I am looking for a way to implement semi-supervised clustering, possibly constrained clustering in R, particularly the "cannot-link" part (I think - but see below). I found this question, but I don't know these languages.
I have a certain data set (of indices for words) that looks like this:
11 195 752 67 77
243 130
8 2178 2581 201 129 77
3872 8967 282
880 77
65 535 363 282
The first index on each line is the "leaf" on an directed acyclic graph, i.e., a tree/hierarchy. There are more than one word hierarcies/trees in the database; the last item on each line is the root/top node (semantically, the most general/abstract word), so a line represents the path from leaf to root. I suppose what I want to get in the end is essentially dimension reduction: instead of say a 1000 unique words there would be 200 clusters of words, which can be useful when dealing with limited data (small texts), since it reduces data sparseness in e.g. topic/summarization models.
What I have so far. First, I derive a similarity matrix (based on how many nodes a pair of leaves have in common in the tree - or more precisely, the Wu&Palmer Wordnet distance metric), then perform partining around medoids (pam) using the cluster
package in R. On the example data, k=3..5 clusters would be ok: if less than 3, leaves with no common root would get shoved into the same cluster. This would make no sense, since they have nothing in common. Mostly this works. However, with larger datasets (500+ such items), even when I choose an appropriately high k, this sometimes happens - things that should not be clustered get clustered. Right now my solution is to just print a warning indicating that (by checking all clusters for a common root node), and choosing a different k.
What I need is a way to "tell"/supervise the clustering algorithm that I don't want certain items to be clustered together (which would be easy in itself - e.g., when calculating the (dis)similarity matrix, I could utilize a parallel matrix of the same dimensions, and when a pair of items has no common root is encountered, there would be a mark there indicating that fact). However, the pam function I've been using does not seem to allow using such constraints. Currently, items with no common root just get assigned 0 similarity (upon converting to a dissimilarity matrix, that would be the maximum distance present). I tried boosting the distance values of such pairs in the matrix, but then I realized pulling such items further apart makes the other items "look closer" to the clustering algorithm, again distorting the results.
After googling I have come to the conclusion that I either need to implement it myself (I have found no R package that does this out of the box) or that I have been looking for the wrong keywords, due to my limited knowledge of machine learning.
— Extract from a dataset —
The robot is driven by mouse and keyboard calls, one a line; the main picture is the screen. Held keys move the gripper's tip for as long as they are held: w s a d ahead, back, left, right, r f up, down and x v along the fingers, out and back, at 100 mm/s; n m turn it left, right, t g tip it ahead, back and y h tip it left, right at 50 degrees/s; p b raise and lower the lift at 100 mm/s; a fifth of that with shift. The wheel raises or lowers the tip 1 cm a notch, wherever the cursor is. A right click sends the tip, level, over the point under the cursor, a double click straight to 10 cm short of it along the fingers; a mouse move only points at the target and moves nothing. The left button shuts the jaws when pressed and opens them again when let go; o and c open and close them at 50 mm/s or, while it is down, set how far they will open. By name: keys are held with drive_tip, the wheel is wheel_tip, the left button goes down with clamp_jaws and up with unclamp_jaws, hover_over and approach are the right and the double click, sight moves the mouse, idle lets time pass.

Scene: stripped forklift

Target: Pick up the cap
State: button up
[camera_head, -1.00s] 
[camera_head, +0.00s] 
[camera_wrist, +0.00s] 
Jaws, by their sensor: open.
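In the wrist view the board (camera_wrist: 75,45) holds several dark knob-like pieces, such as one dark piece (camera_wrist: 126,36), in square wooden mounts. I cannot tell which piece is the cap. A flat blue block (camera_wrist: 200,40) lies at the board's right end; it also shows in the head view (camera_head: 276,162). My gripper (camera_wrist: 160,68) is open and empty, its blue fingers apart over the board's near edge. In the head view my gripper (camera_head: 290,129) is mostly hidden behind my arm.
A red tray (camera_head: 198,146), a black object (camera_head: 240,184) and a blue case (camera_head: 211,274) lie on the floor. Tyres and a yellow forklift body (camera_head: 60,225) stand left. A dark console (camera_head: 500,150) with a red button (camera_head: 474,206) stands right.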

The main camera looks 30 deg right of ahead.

So for my question (how do I get this working in R?) either answer would be helpful - either suggest an R package that does it, or suggest a way to implement it (some example R code would be helpful to get me started). Or perhaps I've been going about this all wrong, and k-medoids clustering is not the right solution here?
Small update: I found the package flexclust
that indeed seems to do something like that, the function kcca
has a parameter groupFun = "differentClusters"
which is supposed to implement a cannot-link constraint - but the documentation doesn't say much more about it (neither does the cited paper). Also, the kcca
takes a regular data matrix as input, while what I have is a distance matrix (which I construct, cell by cell, by calculating the Wu&Palmer distance metric for each pair of words, based on the leaf-to-root paths described in the data example above). So I guess that is not the solution here.